Tout d’abord je sentais pas le besoin et la nécessité de faire une interview parce que j’avais pas forcément autant d’envie de faire du rap, j’avais une vie décousue, le rap était au second voire au troisième plan. J’avais pas vraiment de chose à défendre.

Aujourd’hui je suis focus, je suis signé en maison de disque et j’ai un vrai discours à défendre pour essayer d’éveiller les consciences des jeunes des quartiers nord de Marseille.

Ton premier album s’appelle « Rescapé » parce que, sans le rap, tu serais mort ?

Certainement. Je pense que je serai mort comme une trentaine de mes amis, c’est fou ce que je te dis, c’est triste mais c’est réel.

Notre cerveau maintenant on a l’impression qu’il est habitué à ça, c’est là où ça devient dangereux, la guerre c’est devenu une banalité en bas. J’aurai pu y rester à de nombreuses reprises et ça peut encore m’arriver aujourd’hui hein … Parce que moi je répondrai toujours de manière proportionnelle à une attaque qu’on va me faire,  dès que ça va être avec des mots, je répondrai avec les mots, quand ça va être les poings ça sera avec les poings et dès que ça va être avec les armes, ça sera avec les armes…

Tu a commencé super tôt le rap (on peut entendre sa voix de collégien sur le morceau “La relève” en feat avec Intouchable de la Mafia K’1 Fry en 1999) pour ensuite arrêter et reprendre, à quel moment tu as eu l’idée de cet album et tu as décidé de te mettre dans la musique à 100%?

En 2017, quand je signe en maison de disque chez Sony. Pendant très longtemps je me voyais pas vraiment comme un artiste, je me voyais comme une arnaque, c’est terrible de penser à ça. La signature m’a permis de me mettre dans la tête que nan, y’a du talent, et que maintenant y’a toutes les opportunités pour essayer d’avancer et faire de la musique.

Tu as sorti ton court métrage “Rescapé”, il y a maintenant un an, est-ce que c’est entendre beaucoup de rappeurs s’inventer une vie qui t’as donné envie de raconter la tienne ?

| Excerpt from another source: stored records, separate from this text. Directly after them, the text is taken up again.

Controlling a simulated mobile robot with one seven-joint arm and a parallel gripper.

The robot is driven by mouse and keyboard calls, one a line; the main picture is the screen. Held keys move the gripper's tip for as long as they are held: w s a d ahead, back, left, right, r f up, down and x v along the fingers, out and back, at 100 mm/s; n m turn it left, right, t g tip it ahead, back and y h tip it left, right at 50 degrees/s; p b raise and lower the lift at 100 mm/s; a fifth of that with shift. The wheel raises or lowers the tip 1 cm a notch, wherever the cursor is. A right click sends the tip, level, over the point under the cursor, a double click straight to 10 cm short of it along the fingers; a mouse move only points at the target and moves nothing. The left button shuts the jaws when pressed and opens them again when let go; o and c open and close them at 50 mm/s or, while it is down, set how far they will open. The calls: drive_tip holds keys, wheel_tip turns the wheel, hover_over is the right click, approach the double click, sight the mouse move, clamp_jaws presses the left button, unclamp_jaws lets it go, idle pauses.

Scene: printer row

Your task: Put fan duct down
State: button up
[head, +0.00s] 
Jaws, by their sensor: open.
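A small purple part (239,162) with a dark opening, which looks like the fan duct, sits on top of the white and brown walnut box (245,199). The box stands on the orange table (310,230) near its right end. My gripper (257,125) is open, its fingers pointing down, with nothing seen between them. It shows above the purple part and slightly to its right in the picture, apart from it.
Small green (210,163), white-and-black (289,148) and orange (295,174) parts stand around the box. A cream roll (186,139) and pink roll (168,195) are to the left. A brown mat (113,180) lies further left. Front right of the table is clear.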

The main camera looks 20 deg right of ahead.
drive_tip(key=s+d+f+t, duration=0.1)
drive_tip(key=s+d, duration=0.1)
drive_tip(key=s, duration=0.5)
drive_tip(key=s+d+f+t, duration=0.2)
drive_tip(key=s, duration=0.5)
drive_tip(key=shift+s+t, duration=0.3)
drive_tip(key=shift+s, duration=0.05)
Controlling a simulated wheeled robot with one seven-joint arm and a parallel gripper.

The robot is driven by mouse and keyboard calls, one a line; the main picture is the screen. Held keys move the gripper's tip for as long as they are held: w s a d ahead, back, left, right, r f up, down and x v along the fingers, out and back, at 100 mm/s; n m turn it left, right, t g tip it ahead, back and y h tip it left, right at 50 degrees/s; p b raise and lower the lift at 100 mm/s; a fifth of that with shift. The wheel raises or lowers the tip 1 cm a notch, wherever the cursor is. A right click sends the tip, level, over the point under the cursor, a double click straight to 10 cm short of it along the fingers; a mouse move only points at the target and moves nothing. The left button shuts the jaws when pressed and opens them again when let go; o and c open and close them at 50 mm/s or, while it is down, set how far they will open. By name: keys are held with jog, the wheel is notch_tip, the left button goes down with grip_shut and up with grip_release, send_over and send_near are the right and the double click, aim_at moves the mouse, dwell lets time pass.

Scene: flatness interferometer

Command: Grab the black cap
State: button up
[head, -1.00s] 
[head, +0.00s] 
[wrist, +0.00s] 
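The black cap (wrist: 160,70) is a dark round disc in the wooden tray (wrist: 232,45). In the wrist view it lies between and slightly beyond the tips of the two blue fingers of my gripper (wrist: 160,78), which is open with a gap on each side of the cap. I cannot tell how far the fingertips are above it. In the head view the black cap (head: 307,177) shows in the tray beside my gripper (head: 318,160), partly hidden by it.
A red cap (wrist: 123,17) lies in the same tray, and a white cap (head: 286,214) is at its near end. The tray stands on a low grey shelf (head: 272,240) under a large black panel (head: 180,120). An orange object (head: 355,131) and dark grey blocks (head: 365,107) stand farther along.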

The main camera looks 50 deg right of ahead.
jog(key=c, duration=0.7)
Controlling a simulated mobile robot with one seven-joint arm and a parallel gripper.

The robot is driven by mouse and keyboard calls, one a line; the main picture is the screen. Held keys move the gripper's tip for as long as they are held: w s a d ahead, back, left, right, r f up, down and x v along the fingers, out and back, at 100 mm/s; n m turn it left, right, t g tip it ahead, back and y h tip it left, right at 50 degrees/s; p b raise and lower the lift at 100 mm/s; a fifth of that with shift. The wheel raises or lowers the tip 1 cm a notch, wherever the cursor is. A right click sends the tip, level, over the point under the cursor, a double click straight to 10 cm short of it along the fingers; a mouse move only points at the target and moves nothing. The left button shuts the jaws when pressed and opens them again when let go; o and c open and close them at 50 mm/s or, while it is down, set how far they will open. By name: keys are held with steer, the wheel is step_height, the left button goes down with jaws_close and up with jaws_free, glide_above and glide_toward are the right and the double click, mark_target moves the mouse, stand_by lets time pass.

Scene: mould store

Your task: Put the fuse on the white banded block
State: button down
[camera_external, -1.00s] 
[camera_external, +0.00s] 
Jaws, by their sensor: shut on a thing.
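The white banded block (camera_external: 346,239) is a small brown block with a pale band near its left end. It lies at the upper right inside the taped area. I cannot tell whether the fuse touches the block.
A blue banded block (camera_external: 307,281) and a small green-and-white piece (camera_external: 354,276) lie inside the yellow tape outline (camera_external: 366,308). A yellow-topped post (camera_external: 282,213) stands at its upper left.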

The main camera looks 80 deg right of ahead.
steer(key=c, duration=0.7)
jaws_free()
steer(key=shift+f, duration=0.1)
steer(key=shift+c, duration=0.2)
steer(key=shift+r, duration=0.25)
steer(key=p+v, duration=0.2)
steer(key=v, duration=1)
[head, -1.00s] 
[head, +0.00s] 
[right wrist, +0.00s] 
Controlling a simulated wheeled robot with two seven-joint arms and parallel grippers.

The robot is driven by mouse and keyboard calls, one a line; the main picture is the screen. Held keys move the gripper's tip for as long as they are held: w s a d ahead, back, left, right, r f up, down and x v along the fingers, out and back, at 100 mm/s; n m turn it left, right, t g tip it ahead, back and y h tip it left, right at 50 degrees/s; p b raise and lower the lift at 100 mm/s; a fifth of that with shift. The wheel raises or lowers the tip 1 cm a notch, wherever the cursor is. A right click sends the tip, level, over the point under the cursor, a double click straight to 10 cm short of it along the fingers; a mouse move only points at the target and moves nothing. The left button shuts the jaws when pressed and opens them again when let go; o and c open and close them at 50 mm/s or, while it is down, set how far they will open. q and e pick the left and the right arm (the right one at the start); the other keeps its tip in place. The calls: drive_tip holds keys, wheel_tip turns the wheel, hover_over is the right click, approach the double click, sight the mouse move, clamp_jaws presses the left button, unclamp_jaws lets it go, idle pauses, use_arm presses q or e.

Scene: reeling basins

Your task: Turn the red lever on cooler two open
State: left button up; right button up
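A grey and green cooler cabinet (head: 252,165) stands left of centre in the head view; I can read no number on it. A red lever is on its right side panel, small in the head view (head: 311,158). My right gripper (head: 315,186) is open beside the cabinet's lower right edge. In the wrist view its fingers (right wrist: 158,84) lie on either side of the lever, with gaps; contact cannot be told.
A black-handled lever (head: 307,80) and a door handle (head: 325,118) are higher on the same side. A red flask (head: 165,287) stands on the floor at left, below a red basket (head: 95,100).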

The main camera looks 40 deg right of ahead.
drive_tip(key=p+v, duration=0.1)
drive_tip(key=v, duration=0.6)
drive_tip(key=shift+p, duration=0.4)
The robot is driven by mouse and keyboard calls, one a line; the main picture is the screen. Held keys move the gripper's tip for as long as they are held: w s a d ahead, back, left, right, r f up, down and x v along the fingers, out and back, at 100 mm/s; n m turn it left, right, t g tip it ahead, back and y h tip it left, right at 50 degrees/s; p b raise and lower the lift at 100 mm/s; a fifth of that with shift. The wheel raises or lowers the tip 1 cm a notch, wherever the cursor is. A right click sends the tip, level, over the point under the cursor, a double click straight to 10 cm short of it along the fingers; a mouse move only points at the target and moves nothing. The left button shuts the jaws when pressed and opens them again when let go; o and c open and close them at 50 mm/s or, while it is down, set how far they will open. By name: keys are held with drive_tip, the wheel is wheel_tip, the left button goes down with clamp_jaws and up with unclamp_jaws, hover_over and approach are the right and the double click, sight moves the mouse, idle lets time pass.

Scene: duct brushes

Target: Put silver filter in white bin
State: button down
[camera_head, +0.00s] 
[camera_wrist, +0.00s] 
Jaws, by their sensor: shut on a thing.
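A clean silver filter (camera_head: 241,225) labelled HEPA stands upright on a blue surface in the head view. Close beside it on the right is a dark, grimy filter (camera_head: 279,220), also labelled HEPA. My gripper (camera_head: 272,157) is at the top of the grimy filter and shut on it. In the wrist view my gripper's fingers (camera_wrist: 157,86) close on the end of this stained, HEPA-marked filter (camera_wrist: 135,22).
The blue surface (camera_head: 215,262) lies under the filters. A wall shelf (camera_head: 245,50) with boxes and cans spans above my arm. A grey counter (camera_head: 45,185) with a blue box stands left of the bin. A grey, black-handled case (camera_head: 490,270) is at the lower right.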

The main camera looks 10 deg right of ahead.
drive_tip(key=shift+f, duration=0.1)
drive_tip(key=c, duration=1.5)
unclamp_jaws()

(Rires) Ouais ! C’est fou hein ! Moi quand je vendais de la drogue, je les voyais parce que c’était des clients. Après c’est c’est selon mon humeur du jour, je peux être très ferme et dire que ce ne sont que des fatigués qui inventent des histoires, et des fois je vais me dire «ouais mais il est fort quand même». C’est l’éternel combat que mènent Sofiane et Soso Maness, le consommateur de musique et celui qui est de Fond Vert, qui veut éteindre tous les imposteurs.

Qu’est-ce que tu penses de l’impact des paroles d’un rappeur sur son public ?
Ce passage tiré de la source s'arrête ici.